The sudden Indo-Pak rivalry via a Western mediator at a London grocery reminded me of Maulvi Sahab, protagonist of  Joginder Paul’s, Khwabrau [The Sleepwalkers, transl. Sukrita Paul Kumar]. Exiled to Karachi at Partition, Maulvi Sahab is haunted by all he has lost, and decides he still lives in Lucknow, not Karachi. One of his greatest griefs in his makebelieve world is that he can no longer eat Lucknow’s Malihabadi mangoes: “Don’t you find it strange that we eat the mangoes grown here but our hearts can be satisfied only by the clay imitations of Malihabadi mangoes?” Hakim Sahab, another character in this novel is obsessed with creating a chemically engineered replica of the Malihabadi mango in Karachi. It doesn’t work of course. Lucknow’s mangoes can grow only in Lucknow.

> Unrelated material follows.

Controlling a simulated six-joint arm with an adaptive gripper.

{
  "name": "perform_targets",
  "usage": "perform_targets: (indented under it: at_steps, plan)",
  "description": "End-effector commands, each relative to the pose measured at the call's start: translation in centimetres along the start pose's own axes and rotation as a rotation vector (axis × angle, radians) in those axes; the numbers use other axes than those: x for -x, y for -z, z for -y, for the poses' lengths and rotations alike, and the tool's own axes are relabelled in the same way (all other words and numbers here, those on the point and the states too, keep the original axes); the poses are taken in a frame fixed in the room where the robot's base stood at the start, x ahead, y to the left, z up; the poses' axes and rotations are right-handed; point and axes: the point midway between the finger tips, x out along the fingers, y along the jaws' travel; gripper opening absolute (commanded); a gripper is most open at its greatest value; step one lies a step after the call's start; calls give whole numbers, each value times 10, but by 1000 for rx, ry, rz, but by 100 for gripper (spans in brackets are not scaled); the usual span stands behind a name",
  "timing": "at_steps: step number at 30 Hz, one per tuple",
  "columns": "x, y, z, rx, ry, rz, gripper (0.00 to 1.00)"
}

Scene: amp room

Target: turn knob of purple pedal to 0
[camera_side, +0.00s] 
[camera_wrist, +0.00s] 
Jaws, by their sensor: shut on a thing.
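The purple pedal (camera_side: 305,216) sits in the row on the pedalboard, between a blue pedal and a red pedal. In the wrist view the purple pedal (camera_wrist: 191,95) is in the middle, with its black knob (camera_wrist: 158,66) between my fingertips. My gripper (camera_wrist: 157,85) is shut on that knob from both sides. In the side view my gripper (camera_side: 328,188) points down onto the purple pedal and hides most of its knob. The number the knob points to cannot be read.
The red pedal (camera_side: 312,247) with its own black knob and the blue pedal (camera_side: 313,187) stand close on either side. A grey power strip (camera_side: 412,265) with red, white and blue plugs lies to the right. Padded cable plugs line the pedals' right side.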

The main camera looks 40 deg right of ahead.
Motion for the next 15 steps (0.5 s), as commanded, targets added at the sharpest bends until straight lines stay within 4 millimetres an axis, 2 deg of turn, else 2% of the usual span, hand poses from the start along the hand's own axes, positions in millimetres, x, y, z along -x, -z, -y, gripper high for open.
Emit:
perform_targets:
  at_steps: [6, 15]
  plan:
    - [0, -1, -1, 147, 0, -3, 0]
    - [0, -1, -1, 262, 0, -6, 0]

I feel helpless outrage abroad as Europeans eating giant, shapeless, tasteless pretenders from South America inform me that they think mangoes are overrated, Indians needlessly rhapsodise over them. What do they know of mangoes who have never been in India in summer and allowed a chilled mouthful to slide down their throats when the air is shimmering outside at 45 degrees and the hot wind is crisping up leaves into papad? You can only pity them.

There is a reason why Mirza Ghalib (1797 – 1869) mourned at 60 that he could no longer eat “more than ten or twelve at a sitting... and if they are large ones, then a mere six or seven. Alas, the days of youth have come to an end, indeed, the days of life itself have come to an end." (Read the article from which this quote is taken.)

He was talking about Indian mangoes. Probably not Alphonsos though, since he lived in north India and there was no DHL mango-post then.